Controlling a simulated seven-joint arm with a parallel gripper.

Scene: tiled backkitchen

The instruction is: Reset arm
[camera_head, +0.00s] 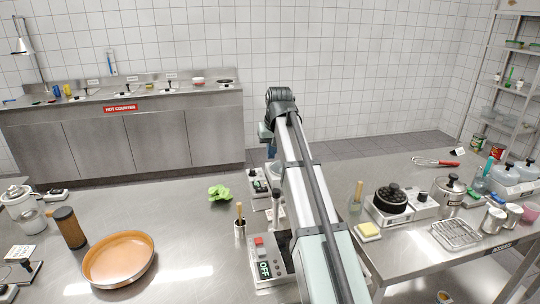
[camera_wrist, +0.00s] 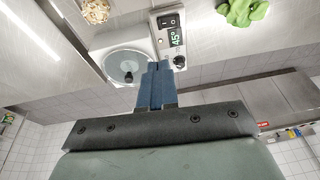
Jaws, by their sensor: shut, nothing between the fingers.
....
(Do this) Quote each line of the listing exactly, but leave the pictures out.

(Task solution)
Controlling a simulated seven-joint arm with a parallel gripper.

Scene: tiled backkitchen

The instruction is: Reset arm
[camera_head, +0.00s] 
[camera_wrist, +0.00s] 
Jaws, by their sensor: shut, nothing between the fingers.

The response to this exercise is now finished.